For all the talk of how Donald Trump would seize the moment, the moment went unseized.
For the past week, rumours circulated that the former president would demand to be handcuffed – ideally, in his eyes, cuffed with his hands behind his back rather than in front like other white-collar criminals such as in the arrest of the Trump Organisation’s chief financial officer, Allen Weisselberg. He wanted a spectacle, but the spectacle didn’t happen. It was said he would make a speech before the courthouse, but that opportunity passed him by. We briefly saw him pump a fist to the crowd outside Trump Tower and then wave again before he entered the Manhattan courthouse, but it was perfunctory grandstanding. Once he was inside, there was little to see. There was no mugshot. We saw him walk through some doors and then into the courtroom.
What we were left analysing were small details. Trump looked dour. It’s hard to recall a time when he looked this bad. Perhaps once, when President, late at night, when a dishevelled Trump emerged from a helicopter to walk to the White House. He’s usually good at maintaining a front. Trump has Mussolini’s habit of raising his chin when looking defiant or itching for a fight. Inside the courthouse, his chin was lowered. He resembled the traumatised child who it’s said lives inside all bullies. When he first emerged after his arrest walking to the courtroom, he looked vacant. Shellshocked. Another small detail was the way the court official let the door swing back on Trump. The former president didn’t seem to expect it. How often are doors held open for him? Not on Tuesday. It was like reality hit him in the face, almost literally.
Photos were taken inside the court. Trump again looked deflated. Round-shouldered and distant, he stared into the camera. A broken man or an angry man? It was hard to tell, but the body language was again different to anything we’re accustomed to seeing.
The process in the court took a long time. Trump sounded exasperated when the judge explained how he should not shout out during the process. “I know,” he is reported to have said and sighed. We expected that process to last a few minutes. It was closer to an hour as the defence and prosecution argued. We know now that this is going to be a long trial. Trump is next expected in court (for this trial, at least) in December, which pushes it much deeper into the nomination process and ramps up the politics. We also know the charges: 34 felonies of falsifying records to cover up a crime. The indictment does not seem as serious as experts anticipated (a conspiracy charge was noticeably absent), though one charge involving tax does appear to be more straightforward.
Legal analysis was at one on the matter: even if it was surprising that the Manhattan prosecutors hadn’t gone further, their logic appeared sound. Rather than being too ambitious, Manhattan district attorney, Alvin Bragg, has decided to charge what they are more certain of winning. The charges aren’t around the actual crime of breaking the rules of campaign finance but, rather, focus on local New York laws around the cover-up. Comparisons to the trial of Al Capone are justified. The Chicago gangster committed many heinous deeds in his decades-long rule but all it took was a charge of tax evasion to bring him down. It might well be that simply charging Trump with these much less serious crimes will be enough to end his political career.

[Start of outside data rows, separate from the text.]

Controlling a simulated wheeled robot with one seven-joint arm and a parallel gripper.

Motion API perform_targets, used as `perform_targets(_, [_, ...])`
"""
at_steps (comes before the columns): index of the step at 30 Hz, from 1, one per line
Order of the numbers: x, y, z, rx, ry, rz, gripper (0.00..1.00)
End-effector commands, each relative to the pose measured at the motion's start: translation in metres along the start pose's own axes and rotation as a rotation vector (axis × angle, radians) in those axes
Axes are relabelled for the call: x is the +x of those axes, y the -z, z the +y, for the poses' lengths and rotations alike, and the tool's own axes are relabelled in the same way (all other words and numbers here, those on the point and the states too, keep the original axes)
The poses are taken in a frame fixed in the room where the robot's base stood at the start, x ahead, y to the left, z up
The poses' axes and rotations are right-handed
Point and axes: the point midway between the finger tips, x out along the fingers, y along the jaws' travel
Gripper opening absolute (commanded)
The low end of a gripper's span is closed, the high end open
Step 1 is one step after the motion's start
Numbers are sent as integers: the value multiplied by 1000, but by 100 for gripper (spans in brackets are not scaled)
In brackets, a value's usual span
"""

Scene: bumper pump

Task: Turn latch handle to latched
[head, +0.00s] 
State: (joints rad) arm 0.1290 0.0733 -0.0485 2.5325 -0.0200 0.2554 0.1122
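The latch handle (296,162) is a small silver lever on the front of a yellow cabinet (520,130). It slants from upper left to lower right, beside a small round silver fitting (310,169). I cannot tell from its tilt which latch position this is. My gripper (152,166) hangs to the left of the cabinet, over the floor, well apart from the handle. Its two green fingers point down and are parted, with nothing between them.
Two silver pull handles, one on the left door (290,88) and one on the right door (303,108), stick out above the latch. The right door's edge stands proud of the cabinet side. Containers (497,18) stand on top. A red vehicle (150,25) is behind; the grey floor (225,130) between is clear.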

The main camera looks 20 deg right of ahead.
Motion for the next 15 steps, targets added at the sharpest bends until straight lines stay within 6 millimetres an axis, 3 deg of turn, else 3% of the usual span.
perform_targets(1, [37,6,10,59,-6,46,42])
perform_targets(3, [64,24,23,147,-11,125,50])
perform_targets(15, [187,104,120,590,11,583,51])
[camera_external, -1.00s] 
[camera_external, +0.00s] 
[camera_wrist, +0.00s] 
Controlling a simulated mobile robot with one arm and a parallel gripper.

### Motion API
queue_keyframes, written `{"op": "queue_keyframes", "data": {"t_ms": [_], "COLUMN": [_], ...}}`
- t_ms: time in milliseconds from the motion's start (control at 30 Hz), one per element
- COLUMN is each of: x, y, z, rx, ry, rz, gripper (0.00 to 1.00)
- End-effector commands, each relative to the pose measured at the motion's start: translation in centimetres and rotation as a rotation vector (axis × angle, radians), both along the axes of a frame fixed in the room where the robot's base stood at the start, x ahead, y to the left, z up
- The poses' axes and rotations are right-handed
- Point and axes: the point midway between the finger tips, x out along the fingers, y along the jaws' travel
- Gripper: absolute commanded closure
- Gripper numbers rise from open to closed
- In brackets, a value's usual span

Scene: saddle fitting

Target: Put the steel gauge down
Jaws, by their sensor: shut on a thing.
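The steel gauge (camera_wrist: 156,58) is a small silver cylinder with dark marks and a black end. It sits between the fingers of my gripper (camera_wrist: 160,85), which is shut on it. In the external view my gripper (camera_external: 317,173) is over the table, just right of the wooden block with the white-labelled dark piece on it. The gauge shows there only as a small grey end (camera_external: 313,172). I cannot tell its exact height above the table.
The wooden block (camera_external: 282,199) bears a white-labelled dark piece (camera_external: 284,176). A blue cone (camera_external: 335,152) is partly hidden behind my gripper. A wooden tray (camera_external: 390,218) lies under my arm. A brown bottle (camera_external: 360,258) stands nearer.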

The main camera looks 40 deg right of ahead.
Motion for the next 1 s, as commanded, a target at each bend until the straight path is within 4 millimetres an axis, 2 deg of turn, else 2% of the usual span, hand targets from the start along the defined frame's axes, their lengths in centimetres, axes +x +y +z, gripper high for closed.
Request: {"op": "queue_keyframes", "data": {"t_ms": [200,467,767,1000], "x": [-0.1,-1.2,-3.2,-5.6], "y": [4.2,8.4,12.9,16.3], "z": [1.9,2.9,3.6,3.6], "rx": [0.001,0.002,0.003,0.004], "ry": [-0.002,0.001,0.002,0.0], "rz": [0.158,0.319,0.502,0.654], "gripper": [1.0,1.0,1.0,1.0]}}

Trump didn’t look at the cameras when he emerged and was soon on his way to the airport to fly back to Florida. Later in the day, he would address his loyal fans at Mar-a-Lago. Back home, Trump was different again. He did not seem particularly heedful of the judge’s warning about lowering his rhetoric. If anything, this was Trump dialled up to eleven as he attacked a long list of enemies including, it now seems, the daughter of Judge Juan Merchan. Loren Merchan’s “crime” is to work for a digital company that has been active in Democrat campaigns.
By portraying the entire legal system as being out to “Get Trump”, the former president is engaged in a high-risk strategy, even more so given that both Trump sons, Don Jr and Eric, had been posting pictures of the judge’s daughter to social media earlier in the day. In the pantomime of Trumpworld, America goes from a perfect and prosperous nation to a nation “going to hell” in the space it takes to flick a light switch. Politically this rhetoric is proven to work (well, at least among the 76 million people who voted for him in 2020). In just the space of a couple of weeks, his poll numbers have gone up by 12%. Fox News, which had been cooling on him, appears to have finally acknowledged his residual support among the Republican base, as well as the weakness and limited appeal of Ron DeSantis.
This rhetoric will not, however, work for Trump legally. We can be no more certain that he will be found guilty, even less confident in knowing if he’ll ever see the inside of a jail. But that next court day in December is distant. If Tuesday night’s speech established the tone of Trump’s campaign throughout the long summer, it would be surprising if Trump – or at the very least his lawyers – weren’t called back to that Manhattan courthouse. He walks a very fine line between exploiting his legal jeopardy and putting himself into further trouble with the judge. It would not be the Trump of the past ten years if he didn’t at some point cross that line and keep on straying.